PyTorch implementation of "Generalized End-to-End Loss for Speaker Verification" by Wan, Li et al.
BSD 3-Clause "New" or "Revised" License
575 stars 166 forks source link

is this d-vector embedding input "GE2E Speaker Verification" is moreover same as UIS-RNN or not? #5

Closed MuruganR96 closed 5 years ago

MuruganR96 commented 5 years ago

sir i have one doubt.

is this d-vector embedding PyTorch implementation of "Generalized End-to-End Loss for Speaker Verification" is moreover common as UIS-RNN or not?

accuracy for d-vector embeddings?

is it satisfying continuous d-vector embeddings(as sequences) or not?

sir one you saw this url. i did TIMIT dataset to generated the d-vector embeddings. but how to feed or initialize this embeddings i don't know.

https://github.com/google/uis-rnn/issues/6#issuecomment-439789103

https://github.com/google/uis-rnn/issues/6#issuecomment-439967734

Some of the libraries are only able to produce per-utterance d-vector embeddings, while for UIS-RNN, we require continuous d-vector embeddings (as sequences). We have no guarantee which third-party library supports this

can you help me sir? thank you

HarryVolek commented 5 years ago

The embeddings produced by this code are currently "utterance" level embeddings, not "segment" level. To go from utterance to segment level d-vectors, the steps under section 2 of https://arxiv.org/abs/1710.10468 will have to be implemented.
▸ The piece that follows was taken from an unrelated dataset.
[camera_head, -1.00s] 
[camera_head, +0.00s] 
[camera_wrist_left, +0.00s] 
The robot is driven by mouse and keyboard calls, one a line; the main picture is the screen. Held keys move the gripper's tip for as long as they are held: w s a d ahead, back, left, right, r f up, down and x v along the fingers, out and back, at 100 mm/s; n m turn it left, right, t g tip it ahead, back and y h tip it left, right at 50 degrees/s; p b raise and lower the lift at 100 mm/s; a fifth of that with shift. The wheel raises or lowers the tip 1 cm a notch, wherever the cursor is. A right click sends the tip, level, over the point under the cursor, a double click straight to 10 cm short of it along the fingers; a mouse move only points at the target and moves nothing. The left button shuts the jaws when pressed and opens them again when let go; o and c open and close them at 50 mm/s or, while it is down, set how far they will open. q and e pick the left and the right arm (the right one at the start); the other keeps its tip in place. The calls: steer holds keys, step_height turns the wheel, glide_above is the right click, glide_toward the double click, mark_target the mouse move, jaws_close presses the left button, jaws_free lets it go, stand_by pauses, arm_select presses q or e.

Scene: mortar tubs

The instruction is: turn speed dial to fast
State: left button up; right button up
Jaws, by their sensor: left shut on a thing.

Accuracy was 95% when differentiating between 4 speakers at a time.

MuruganR96 commented 5 years ago

Thank you very much sir.

On Tue 20 Nov, 2018, 7:48 AM HarryVolek <notifications@github.com wrote:

The embeddings produced by this code are currently "utterance" level embeddings, not "segment" level. To go from utterance to segment level d-vectors, the steps under section 2 of https://arxiv.org/abs/1710.10468 will have to be implemented.

Accuracy was 95% when differentiating between 4 speakers at a time.

— You are receiving this because you authored the thread. Reply to this email directly, view it on GitHub https://github.com/HarryVolek/PyTorch_Speaker_Verification/issues/5#issuecomment-440112488, or mute the thread https://github.com/notifications/unsubscribe-auth/AiT-IFyzbJOYZbarp_sKeXeBWI2tjyJ6ks5uw2ZigaJpZM4YpltQ .

xinli94 commented 5 years ago

The embeddings produced by this code are currently "utterance" level embeddings, not "segment" level. To go from utterance to segment level d-vectors, the steps under section 2 of https://arxiv.org/abs/1710.10468 will have to be implemented.

Accuracy was 95% when differentiating between 4 speakers at a time.

Hi,

Could you be more specific about the segment level embeddings? So do we need to implement this for training, or does it only happen during inference (i.e. while using pretrained model to create the embedding features for an arbitrary length audio input)?

Thanks, Xin

HarryVolek commented 5 years ago

The difference between utterance and segment level embeddings do not matter for training the model, or for speaker verification.

MuruganR96 commented 5 years ago

sir once again explain segment vs utterance. i have only basic knowledge about these concepts. how can i change utterance level to segment level embedding? where i have to change? sir can you help me for this concept? give me some suggestions sir. thank you.

MuruganR96 commented 5 years ago

Accuracy was 95% when differentiating between 4 speakers at a time.

sir in utterance level is an TI-SV. so it will satisfy for wake-work technique. in different speakers wake-word like 'ok google'. will it differentiating speakers at a time?

thank you sir.

HarryVolek commented 5 years ago

I added a script to create embeddings compatible with https://github.com/google/uis-rnn.

MuruganR96 commented 5 years ago

thank you so much sir.